ROLL CALL: Bernie Sanders’ Superdelegate Chutzpah.
Bernie Sanders and his legions are furious about the possibility that superdelegates could help Hillary Clinton win the Democratic Party’s presidential nomination. There’s a word for that: chutzpah.
For several decades, Sanders chose to set himself apart from the Democratic Party. He held himself up as a paragon of non-partisan virtue and has charged that leading members of the Democratic Party, including Hillary Clinton, Barack Obama and Bill Clinton, are essentially corrupt, inept or both.
Now that the Democratic Party’s nomination rules favor his rival, Clinton, the #Bern crowd is angrily denouncing the way Democrats select their nominee. The vast majority of the 4,700-plus delegates to the Democratic convention are pledged to support the choice of primary and caucus voters in their state or district. But there’s a set of 714 “superdelegates”— elected Democrats, party officials and party elders — who vote for the candidate of their own choice at the convention.
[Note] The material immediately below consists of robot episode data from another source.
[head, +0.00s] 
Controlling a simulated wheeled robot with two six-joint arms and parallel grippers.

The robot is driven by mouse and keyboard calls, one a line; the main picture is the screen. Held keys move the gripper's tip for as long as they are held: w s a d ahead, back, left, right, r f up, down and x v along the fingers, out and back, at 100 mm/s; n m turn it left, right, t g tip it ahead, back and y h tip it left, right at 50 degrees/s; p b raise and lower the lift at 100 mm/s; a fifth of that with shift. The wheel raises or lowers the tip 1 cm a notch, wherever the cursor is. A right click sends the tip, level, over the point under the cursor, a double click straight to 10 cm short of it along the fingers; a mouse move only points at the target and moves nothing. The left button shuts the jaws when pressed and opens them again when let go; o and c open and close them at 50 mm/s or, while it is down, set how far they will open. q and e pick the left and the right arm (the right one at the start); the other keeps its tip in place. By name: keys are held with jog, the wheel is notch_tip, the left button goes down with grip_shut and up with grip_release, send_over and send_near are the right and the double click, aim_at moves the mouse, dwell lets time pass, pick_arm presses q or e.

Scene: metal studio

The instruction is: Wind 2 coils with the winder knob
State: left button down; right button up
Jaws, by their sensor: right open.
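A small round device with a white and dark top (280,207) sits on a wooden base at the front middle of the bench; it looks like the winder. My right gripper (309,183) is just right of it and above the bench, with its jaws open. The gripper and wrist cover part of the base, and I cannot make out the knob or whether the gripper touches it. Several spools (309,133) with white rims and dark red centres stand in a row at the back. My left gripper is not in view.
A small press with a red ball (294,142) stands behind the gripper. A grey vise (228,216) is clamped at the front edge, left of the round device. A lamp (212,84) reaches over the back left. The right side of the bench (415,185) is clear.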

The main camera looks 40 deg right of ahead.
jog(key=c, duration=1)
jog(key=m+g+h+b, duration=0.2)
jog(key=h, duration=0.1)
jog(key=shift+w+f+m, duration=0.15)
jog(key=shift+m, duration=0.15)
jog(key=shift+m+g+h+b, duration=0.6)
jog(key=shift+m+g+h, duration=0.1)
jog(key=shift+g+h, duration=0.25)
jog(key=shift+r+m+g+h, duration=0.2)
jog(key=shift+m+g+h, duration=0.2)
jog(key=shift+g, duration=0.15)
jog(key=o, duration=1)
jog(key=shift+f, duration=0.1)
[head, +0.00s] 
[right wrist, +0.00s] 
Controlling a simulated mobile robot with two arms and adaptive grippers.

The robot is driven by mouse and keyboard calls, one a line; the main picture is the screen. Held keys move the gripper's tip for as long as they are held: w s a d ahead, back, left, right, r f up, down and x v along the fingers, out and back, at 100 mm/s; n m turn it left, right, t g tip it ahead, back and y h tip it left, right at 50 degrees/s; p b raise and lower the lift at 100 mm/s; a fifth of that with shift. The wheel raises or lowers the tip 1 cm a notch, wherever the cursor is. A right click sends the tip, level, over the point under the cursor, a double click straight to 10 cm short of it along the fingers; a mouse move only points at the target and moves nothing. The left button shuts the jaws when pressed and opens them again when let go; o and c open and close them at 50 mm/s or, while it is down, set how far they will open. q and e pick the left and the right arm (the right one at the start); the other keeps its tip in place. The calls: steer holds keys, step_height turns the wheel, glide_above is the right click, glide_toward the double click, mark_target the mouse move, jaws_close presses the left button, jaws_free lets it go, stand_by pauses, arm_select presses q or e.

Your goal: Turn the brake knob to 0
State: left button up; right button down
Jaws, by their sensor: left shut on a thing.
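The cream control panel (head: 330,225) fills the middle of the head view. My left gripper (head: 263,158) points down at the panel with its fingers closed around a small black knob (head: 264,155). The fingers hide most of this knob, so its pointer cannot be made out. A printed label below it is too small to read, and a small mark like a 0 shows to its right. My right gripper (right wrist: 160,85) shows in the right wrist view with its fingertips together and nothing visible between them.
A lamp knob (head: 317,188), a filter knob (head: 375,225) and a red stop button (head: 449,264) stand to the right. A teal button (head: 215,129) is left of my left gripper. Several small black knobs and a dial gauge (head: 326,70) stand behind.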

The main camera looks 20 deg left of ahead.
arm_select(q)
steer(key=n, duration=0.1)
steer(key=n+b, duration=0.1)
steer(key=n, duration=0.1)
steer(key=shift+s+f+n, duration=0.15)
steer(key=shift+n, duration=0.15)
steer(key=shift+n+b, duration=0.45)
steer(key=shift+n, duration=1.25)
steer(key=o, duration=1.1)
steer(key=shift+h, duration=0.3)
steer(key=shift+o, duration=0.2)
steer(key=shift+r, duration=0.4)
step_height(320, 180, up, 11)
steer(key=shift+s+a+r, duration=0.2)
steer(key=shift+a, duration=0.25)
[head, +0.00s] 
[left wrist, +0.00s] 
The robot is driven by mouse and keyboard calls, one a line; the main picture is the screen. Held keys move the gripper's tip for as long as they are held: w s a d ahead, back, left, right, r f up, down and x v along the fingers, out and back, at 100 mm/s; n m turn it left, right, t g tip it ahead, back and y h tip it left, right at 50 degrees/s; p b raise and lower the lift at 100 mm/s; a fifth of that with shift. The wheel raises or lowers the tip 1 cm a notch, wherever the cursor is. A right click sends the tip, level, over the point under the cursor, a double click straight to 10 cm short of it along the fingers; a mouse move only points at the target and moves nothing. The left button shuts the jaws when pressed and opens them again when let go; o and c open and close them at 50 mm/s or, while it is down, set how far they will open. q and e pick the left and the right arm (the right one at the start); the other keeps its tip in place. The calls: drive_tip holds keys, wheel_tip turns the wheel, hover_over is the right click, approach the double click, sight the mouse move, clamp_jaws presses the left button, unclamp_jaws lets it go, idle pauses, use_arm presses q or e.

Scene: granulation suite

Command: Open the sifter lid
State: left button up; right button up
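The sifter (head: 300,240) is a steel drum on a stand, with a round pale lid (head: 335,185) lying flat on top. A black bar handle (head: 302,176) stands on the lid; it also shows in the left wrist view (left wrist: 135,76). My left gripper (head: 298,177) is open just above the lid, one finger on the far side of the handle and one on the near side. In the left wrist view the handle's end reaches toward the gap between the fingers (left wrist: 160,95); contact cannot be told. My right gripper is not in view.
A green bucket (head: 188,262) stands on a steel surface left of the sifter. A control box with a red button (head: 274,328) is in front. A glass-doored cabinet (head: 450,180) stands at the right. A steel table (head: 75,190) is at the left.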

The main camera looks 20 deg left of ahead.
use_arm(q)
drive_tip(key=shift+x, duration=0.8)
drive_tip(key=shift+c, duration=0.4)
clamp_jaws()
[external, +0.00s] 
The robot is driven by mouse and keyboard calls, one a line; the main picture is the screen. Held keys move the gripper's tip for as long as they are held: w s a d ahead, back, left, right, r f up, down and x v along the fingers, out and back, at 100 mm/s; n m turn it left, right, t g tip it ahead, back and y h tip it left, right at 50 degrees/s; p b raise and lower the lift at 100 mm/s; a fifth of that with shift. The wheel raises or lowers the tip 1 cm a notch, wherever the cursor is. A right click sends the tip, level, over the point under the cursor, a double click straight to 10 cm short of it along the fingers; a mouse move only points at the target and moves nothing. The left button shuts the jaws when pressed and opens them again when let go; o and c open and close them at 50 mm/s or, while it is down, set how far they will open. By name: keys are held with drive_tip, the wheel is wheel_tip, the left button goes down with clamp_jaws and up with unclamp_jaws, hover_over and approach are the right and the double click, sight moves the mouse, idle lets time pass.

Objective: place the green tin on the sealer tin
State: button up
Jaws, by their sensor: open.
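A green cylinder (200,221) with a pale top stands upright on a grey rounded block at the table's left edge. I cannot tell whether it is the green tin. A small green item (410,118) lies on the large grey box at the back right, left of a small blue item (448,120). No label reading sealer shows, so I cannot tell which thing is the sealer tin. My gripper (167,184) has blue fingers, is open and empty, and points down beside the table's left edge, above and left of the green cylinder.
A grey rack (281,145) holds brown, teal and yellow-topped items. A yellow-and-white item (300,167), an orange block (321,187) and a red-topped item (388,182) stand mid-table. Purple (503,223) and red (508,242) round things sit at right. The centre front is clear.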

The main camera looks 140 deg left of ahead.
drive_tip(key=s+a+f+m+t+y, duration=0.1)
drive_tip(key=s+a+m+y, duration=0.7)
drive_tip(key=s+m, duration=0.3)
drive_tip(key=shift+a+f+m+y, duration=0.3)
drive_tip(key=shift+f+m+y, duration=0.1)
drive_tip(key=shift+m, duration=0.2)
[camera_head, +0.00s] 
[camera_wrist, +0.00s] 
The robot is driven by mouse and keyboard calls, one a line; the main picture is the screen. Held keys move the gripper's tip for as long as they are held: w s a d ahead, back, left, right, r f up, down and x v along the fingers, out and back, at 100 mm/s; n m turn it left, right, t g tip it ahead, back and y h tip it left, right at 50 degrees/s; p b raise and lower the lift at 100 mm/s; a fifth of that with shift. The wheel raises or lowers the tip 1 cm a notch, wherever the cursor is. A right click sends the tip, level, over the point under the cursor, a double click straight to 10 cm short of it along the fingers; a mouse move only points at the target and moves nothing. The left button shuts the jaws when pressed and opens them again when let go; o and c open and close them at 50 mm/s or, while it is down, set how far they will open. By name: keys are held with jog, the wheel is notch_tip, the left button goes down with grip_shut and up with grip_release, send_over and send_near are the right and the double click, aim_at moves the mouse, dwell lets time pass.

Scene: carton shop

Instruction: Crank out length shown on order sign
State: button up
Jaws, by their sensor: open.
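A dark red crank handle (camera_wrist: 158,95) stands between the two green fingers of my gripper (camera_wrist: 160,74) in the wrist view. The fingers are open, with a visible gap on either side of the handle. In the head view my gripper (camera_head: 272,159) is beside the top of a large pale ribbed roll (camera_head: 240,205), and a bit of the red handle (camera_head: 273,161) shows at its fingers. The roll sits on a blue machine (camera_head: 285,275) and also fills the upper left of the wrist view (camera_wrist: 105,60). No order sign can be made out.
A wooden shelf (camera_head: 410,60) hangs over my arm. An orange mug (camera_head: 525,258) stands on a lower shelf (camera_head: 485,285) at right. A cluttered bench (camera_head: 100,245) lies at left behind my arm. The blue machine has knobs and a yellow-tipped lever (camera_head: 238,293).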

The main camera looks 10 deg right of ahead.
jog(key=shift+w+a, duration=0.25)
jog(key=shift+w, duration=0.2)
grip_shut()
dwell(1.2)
In at least one case, a Clinton-backing superdelegate has reported receiving harassing messages from Sanders supporters.
While Sanders and his official campaign have been careful to walk a fine line on the question of superdelegates — after all, his very narrow path to the nomination would likely require him to flip a substantial number of them to get a majority of the overall delegate pool — his allies are attacking the system. And he’s done nothing to contradict them.
Obama was able to flip the superdelegates because he was black, and there was a lot of enthusiasm for electing the first black president. What does Bernie bring to the table that will compare?